Cet argument est néanmoins discutable : dans une note publiée en 2007, l’institut Montaigne soulignait que "la concurrence internationale semble épargner largement… les PDG eux-mêmes : aucun patron du CAC 40 n’a jamais succombé à la tentation d’aller diriger une entreprise américaine ou asiatique. (…) L’idée que le patron de Sanofi parte soudain prendre la tête de Pfizer, ou celui de France Telecom diriger Vodafone, au prétexte que la rémunération y serait plus attractive, est une chimère".

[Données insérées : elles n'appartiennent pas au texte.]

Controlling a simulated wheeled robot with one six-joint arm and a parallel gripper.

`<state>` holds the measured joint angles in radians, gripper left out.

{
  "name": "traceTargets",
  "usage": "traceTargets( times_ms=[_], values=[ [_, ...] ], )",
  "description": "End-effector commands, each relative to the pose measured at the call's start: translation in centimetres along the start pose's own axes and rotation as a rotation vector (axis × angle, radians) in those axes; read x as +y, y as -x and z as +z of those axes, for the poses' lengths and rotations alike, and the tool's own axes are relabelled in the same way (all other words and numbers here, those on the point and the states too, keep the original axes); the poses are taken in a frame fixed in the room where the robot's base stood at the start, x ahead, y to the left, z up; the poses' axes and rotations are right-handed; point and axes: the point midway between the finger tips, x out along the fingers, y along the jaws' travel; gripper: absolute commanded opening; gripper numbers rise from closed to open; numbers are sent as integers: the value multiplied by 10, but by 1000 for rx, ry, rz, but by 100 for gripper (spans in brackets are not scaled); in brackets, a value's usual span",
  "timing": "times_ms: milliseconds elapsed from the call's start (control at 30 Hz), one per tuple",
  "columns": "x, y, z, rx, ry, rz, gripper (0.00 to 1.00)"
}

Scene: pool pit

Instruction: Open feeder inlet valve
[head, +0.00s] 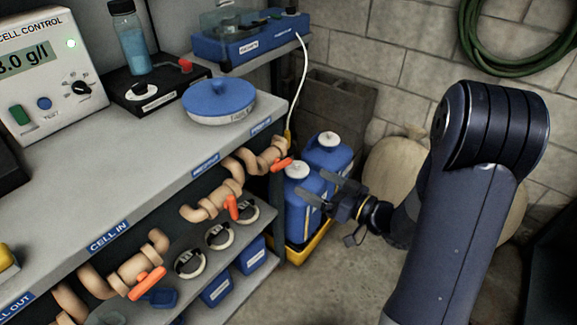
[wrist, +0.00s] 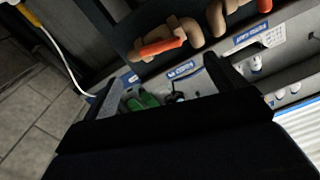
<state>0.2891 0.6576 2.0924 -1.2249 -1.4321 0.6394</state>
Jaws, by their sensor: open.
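Tan pipes with orange valve handles run along the shelf's front edge. The far valve handle (head: 282,163), nearest my gripper, lies roughly along its pipe. The middle handle (head: 232,207) points down across its pipe, and the near handle (head: 147,283) lies slanted. The blue labels above the far and middle valves are too small to read surely, so I cannot tell which is the feeder inlet. My gripper (head: 312,187) is open and empty, right of and below the far handle, apart from it. The wrist view shows an orange handle (wrist: 160,47) beyond the open fingers (wrist: 175,88).
Blue jugs (head: 300,200) stand in a yellow tray (head: 308,246) behind my gripper. A white cable (head: 304,70) hangs by the shelf end. Round black-and-white fittings (head: 219,236) and blue bins (head: 216,289) sit below the pipes. Floor is free before the shelf.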

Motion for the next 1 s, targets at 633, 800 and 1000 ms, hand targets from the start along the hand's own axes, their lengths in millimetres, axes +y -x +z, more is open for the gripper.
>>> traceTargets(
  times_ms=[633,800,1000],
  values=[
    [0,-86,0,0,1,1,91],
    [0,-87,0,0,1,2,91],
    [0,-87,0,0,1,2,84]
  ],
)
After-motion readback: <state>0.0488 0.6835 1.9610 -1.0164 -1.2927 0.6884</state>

• Une moindre incitation à viser toujours plus haut. Si son salaire est limité, une fois ce niveau atteint un patron n’aurait plus aucune incitation à se surpasser. Ce qui ne serait pas compatible avec l’objectif d’une entreprise, qui est de gagner toujours plus de parts de marchés et d’augmenter ses profits. Le salaire en hausse en cas de bons résultats est de ce point de vue la meilleure incitation à en faire plus.

• Le salaire du patron pèse peu à l’échelle d’une entreprise. Pour les adversaires d’un encadrement des salaires, il faut toujours remettre les choses en perspective. "L’enjeu économique est relativement faible puisque les rémunérations des dirigeants, même lorsqu’elles sont très élevées, ne représentent qu’un très faible pourcentage de la masse salariale des entreprises dont ils ont la charge", souligne l’institut Montaigne. Ainsi, les 15 millions d’euros annuels de Carlos Ghosn pèse peu au regard de ce que Renault dépense pour ses 120.000 salariés : 5,4 milliards d’euros. Si ce dernier renonçait à la moitié de sa rémunération et la reversait à ses employés, ces derniers ne toucheraient que 62 euros de plus dans l’année.

• C’est une affaire privée, l’Etat n’a pas à tout réglementer. A moins qu’il soit actionnaire, l’Etat n’a pas grand chose à dire sur le fonctionnement d’une entreprise tant que cette dernière respecte la loi. Réglementer davantage serait donc une forme d’ingérence que beaucoup redoutent. Sans oublier que le législateur a souvent un temps de retard, si bien qu’une loi pourrait rapidement devenir obsolète. Autant d’arguments qui font dire à Sophie de Menton que "la loi n’est pas une bonne solution. Le code Afep Medef doit s’enrichir et le patronat doit donner des signes de bonne volonté". Un point de vue partagé par le ministre de l’Economie : "je pense que la loi n'est pas la bonne méthode", a estimé jeudi Emmanuel Macron, alors qu’il envisageait le contraire une semaine auparavant.